Namun pada paripurna itu, masih memberi kesempatan Pansus untuk menggelar rapat, kemudian melaporkan pada rapat paripurna selanjutnya.
Ada beberapa pertimbangan yang menyebabkan Pembahasan Raperda LP2B ini harus mendek di tengah jalan.
Ketua Pansus Raperda LP2B Deny Haryanto saat membacakan masukan dari fraksi-fraksi menyatakan, pembentukan raperda itu bukan hanya sebagai formalitas semata, namun harus melihat sisi Undang-Undang yang lebih tinggi, juga harus menjadi sumber pembentukan perda.
Pihaknya juga mengapresiasi usulan Komisi B terkait raperda LP2B, karena materi Perda tersebut telah sesuai dengan Pasal 14 Undang-Undang nomor 12 Tahun 2011.

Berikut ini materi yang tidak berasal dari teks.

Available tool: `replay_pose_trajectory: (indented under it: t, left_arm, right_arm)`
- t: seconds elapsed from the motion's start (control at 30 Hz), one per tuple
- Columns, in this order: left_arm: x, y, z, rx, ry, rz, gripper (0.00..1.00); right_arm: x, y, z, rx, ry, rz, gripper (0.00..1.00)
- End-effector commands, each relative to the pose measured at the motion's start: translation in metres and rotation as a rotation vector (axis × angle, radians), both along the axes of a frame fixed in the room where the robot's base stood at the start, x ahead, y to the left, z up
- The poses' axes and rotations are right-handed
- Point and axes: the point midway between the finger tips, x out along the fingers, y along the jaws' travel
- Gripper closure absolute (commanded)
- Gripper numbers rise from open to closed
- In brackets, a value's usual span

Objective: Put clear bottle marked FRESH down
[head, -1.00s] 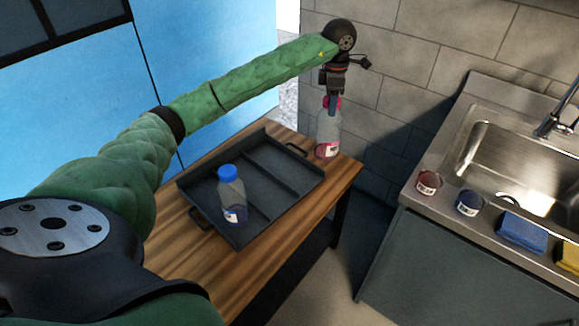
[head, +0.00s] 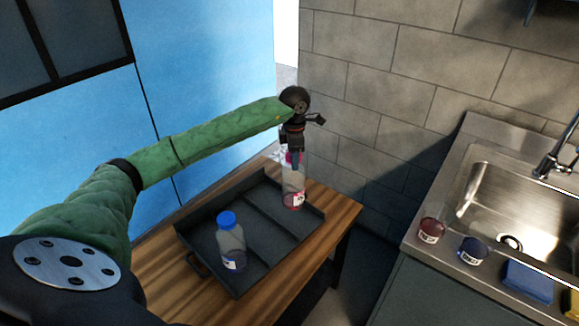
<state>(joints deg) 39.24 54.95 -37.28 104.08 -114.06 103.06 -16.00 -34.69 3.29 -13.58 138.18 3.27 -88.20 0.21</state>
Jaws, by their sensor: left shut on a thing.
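My left gripper (head: 294,158) is shut on the upper part of a clear bottle (head: 291,185) with a pinkish-red cap and a small white-and-red label. The label is too small to read. The bottle hangs upright at the right-hand end of the dark divided tray (head: 278,217), and its base appears over the end compartment. I cannot tell whether the base touches the tray. The gripper fingers partly hide the cap. My right gripper is not in view.
A blue-capped bottle (head: 230,244) stands in the tray's left compartment. The tray lies on a wooden table (head: 165,270) beside a block wall. A counter at right holds a sink (head: 510,195), a red jar (head: 430,230), a dark blue jar (head: 472,250) and a blue sponge (head: 528,281).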

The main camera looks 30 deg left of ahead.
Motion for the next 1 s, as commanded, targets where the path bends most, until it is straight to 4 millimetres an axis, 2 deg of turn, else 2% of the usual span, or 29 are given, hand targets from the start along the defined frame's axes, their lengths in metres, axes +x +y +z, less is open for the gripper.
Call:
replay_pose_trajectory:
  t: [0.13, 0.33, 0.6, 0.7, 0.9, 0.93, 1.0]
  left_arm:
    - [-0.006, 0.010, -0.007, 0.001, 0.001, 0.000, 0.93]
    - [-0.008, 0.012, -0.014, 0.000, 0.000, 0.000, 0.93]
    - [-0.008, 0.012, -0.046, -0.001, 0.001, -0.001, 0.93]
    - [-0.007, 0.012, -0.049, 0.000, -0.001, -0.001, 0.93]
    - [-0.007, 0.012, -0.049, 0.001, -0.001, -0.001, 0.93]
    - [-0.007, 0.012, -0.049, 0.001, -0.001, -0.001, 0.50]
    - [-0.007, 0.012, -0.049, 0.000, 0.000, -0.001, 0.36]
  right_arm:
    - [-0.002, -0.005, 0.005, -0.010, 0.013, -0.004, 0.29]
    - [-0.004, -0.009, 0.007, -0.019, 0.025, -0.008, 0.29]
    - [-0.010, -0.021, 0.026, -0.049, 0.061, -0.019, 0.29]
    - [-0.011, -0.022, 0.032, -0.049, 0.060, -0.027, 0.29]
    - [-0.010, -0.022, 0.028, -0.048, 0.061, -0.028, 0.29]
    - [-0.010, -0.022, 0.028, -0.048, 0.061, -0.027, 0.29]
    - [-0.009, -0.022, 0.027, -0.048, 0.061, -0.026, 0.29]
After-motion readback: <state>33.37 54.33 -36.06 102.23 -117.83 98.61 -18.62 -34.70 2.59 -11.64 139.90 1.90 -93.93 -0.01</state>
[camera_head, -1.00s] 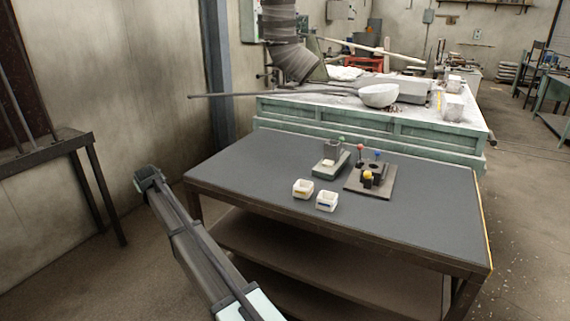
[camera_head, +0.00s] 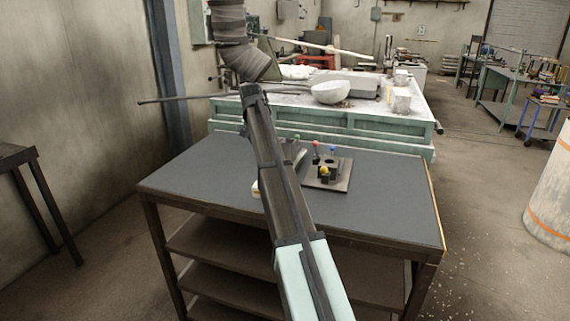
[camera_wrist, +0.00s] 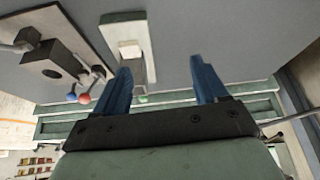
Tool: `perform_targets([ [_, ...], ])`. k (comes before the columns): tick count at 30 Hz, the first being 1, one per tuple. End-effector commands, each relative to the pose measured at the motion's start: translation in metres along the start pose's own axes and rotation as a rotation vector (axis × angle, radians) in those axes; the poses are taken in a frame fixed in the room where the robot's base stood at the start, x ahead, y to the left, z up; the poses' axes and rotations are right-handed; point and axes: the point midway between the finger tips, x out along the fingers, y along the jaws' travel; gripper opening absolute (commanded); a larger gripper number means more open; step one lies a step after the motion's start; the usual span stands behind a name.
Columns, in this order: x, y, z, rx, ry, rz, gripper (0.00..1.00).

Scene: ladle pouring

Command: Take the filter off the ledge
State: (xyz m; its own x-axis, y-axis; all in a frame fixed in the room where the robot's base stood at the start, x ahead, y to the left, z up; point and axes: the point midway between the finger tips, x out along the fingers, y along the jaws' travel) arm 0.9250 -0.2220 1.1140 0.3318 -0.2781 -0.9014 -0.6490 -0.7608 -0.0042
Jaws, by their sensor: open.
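I cannot tell for sure which piece is the filter. In the wrist view a small white block (camera_wrist: 130,50) sits on a pale grey-green stand (camera_wrist: 112,32), which may be the ledge. My gripper (camera_wrist: 160,64) is open and empty, with its blue fingers spread. The left finger's tip shows close beside the white block and stand in the picture; I see no contact. In the head view my arm crosses the table and covers most of the stand, leaving a sliver (camera_head: 299,157) in view.
A dark base plate (camera_head: 339,181) with a black block and red, blue and yellow balls stands right of my arm. A white cup (camera_head: 256,189) shows partly at its left. A green bench (camera_head: 305,122) stands behind.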

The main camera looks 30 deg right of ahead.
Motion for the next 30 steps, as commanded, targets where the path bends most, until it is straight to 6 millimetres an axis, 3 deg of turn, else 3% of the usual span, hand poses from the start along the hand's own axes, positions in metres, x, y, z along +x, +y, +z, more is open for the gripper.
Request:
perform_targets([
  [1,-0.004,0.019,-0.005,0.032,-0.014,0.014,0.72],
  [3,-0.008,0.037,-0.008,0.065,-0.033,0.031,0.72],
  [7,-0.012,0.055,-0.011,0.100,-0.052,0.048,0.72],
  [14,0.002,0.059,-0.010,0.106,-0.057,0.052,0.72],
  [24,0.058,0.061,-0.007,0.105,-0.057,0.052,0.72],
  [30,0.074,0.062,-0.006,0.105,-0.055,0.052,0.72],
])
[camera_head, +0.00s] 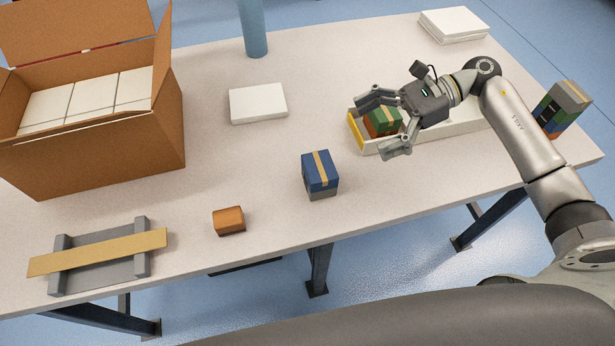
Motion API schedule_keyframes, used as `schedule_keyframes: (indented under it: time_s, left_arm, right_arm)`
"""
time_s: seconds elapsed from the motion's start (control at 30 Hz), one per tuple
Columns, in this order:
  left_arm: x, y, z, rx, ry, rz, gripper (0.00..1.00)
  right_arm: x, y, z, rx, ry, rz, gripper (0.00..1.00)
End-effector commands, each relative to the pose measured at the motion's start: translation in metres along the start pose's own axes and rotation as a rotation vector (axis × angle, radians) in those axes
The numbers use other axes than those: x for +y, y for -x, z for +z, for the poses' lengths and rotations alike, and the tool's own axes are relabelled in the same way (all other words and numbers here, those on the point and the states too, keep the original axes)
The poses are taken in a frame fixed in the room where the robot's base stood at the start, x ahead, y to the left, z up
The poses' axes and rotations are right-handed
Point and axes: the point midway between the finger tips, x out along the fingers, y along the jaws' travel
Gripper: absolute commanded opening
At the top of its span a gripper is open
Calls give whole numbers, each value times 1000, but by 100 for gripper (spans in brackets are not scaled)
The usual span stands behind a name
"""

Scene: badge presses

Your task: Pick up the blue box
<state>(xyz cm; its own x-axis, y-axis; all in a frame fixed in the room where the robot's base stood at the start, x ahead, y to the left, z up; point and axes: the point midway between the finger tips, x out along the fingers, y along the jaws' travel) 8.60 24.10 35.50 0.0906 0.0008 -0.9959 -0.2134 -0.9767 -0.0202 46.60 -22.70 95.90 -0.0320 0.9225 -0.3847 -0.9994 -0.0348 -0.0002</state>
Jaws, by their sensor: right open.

“Di dalamnya juga menjelaskan bahwa pembentukan perda didasarkan pada pembagian urusan alternatif Pemprov dan Pemkab sesuai dengan UU nomor 23 Tahun 2014.
Dimana LP2B termasuk dalam urusan Pemkab,” ujar Deni.
Lebih lanjut, Deny menyampaikan bahwa penjabaran peraturan Undang-Undang yang lebih tinggi harus menjadi sumber pembentukan perda. Seperti yang diacu oleh UU nomor 41 Tahun 2009.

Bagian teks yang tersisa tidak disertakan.